Stated goal: Locate the line bearing "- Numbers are" in the material below, then reproduce it and each following line up to and including the line bearing "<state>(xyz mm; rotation".

Entries:
[Start]
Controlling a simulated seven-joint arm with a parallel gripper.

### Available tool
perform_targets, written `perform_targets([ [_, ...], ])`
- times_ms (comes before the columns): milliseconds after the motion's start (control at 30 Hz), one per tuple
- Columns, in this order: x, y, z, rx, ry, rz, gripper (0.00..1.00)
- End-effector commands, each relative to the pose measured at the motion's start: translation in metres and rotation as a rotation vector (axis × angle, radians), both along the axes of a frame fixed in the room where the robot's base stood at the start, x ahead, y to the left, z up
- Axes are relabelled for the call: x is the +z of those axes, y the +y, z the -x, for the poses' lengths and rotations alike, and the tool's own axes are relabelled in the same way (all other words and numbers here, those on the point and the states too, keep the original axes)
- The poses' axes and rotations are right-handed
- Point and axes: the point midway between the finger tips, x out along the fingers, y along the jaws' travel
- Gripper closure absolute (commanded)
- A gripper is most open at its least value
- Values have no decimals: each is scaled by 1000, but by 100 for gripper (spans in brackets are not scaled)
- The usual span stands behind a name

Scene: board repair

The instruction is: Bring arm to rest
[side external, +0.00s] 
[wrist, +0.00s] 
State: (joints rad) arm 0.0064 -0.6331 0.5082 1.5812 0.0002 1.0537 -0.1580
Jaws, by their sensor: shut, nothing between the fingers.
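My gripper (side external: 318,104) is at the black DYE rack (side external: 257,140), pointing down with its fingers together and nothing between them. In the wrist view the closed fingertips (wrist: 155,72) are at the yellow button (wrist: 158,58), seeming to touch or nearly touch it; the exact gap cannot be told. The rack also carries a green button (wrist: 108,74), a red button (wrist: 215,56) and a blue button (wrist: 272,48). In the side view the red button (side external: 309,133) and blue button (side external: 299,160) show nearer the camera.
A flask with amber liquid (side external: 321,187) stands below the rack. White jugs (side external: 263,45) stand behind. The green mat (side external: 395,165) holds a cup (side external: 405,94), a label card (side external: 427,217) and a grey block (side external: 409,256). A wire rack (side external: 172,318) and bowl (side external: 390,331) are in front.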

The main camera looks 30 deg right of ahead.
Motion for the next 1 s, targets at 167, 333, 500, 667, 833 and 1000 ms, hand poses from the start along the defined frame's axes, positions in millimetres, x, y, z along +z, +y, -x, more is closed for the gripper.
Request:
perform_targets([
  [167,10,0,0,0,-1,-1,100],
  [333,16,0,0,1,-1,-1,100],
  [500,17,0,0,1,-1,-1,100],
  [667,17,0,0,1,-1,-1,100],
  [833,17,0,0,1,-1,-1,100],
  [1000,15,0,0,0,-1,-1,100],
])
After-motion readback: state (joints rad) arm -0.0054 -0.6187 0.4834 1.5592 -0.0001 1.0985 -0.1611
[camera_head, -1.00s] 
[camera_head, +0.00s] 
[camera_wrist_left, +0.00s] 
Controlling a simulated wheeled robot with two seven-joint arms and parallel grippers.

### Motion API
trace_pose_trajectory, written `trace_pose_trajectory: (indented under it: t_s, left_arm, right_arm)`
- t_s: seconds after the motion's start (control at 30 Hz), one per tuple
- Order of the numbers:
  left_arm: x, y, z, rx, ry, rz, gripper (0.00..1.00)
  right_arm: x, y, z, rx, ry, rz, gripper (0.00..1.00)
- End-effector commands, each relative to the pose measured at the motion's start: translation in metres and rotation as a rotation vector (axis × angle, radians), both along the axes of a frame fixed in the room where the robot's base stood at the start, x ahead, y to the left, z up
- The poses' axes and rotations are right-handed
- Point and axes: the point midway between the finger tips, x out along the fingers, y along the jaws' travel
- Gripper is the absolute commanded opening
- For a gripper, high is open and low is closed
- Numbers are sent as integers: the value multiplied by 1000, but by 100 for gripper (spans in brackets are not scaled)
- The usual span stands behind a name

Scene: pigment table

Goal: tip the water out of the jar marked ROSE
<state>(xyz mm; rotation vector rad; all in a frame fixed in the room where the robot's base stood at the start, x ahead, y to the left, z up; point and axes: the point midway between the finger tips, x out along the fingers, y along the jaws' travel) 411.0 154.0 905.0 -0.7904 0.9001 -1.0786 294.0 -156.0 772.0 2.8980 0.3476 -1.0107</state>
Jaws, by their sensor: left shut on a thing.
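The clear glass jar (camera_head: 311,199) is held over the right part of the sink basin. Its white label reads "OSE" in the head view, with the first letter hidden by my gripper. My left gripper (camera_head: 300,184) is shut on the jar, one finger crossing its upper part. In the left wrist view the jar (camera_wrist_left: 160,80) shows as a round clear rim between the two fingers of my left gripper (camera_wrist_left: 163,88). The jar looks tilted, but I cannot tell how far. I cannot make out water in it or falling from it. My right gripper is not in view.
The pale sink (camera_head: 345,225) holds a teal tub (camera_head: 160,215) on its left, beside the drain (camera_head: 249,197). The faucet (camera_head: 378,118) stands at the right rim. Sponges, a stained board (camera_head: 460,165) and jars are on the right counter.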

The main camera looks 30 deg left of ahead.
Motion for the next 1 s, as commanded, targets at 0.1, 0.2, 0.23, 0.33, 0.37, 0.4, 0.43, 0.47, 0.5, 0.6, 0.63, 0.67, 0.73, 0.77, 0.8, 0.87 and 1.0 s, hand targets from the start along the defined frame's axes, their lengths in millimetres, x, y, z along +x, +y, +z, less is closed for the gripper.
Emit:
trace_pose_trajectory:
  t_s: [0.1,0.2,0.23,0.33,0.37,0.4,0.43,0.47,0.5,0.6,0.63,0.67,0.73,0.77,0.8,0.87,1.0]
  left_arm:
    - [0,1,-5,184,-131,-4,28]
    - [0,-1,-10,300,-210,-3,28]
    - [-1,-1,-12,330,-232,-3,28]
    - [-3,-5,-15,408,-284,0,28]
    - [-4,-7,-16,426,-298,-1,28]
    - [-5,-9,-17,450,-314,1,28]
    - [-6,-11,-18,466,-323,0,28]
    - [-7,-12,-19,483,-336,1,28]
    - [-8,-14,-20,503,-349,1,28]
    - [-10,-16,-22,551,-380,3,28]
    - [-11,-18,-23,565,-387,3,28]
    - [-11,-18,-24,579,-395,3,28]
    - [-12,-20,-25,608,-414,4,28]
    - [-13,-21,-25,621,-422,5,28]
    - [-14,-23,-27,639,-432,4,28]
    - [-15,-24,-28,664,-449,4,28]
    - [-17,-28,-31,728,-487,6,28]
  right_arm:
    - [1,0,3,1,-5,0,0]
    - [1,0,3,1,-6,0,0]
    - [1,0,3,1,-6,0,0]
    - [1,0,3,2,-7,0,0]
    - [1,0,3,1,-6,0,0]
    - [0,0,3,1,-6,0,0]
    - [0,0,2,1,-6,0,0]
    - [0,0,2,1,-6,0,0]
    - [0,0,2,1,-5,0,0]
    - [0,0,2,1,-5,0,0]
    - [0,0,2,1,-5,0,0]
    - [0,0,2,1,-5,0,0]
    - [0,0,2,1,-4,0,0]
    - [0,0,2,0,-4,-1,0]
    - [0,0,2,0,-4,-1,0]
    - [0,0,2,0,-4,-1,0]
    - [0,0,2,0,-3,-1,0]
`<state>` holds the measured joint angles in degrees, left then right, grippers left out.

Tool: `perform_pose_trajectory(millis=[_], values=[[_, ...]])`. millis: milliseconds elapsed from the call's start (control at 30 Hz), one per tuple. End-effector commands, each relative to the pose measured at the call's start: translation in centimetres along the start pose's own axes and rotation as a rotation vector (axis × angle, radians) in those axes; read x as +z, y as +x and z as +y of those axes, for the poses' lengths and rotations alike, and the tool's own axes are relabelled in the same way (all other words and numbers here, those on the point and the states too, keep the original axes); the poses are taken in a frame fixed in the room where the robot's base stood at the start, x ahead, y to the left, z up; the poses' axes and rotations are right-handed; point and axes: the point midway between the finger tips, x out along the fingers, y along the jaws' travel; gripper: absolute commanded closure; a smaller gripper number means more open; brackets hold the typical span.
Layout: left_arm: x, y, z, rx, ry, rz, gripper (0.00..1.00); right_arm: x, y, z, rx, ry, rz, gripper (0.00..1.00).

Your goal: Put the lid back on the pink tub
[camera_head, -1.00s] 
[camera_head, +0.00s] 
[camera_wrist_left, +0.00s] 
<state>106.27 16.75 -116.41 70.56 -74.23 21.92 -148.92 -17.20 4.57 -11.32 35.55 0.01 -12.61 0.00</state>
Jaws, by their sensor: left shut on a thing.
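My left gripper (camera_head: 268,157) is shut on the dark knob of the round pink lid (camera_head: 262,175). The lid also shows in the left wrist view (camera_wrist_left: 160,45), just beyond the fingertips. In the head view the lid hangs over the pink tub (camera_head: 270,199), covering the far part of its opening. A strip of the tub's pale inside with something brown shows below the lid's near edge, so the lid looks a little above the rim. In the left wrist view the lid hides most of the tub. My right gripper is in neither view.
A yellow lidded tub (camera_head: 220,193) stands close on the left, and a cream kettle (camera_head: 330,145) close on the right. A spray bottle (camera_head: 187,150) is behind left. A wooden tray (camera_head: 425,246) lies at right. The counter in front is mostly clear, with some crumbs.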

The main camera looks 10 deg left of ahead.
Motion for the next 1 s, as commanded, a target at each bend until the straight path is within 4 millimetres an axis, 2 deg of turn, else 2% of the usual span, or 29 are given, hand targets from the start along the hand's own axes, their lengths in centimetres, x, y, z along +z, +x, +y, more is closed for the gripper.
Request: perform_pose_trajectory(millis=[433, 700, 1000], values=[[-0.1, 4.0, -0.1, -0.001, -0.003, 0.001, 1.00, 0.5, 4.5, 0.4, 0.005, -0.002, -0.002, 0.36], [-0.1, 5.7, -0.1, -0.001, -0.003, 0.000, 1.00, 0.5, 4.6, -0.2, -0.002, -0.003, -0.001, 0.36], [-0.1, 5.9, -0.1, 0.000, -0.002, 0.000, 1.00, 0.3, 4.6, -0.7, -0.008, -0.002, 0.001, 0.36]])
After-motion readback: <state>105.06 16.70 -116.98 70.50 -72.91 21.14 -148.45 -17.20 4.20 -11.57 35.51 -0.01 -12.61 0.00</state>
[End]
Completed task:
- Numbers are sent as integers: the value multiplied by 1000, but by 100 for gripper (spans in brackets are not scaled)
- The usual span stands behind a name

Scene: pigment table

Goal: tip the water out of the jar marked ROSE
<state>(xyz mm; rotation vector rad; all in a frame fixed in the room where the robot's base stood at the start, x ahead, y to the left, z up; point and axes: the point midway between the finger tips, x out along the fingers, y along the jaws' travel) 411.0 154.0 905.0 -0.7904 0.9001 -1.0786 294.0 -156.0 772.0 2.8980 0.3476 -1.0107</state>

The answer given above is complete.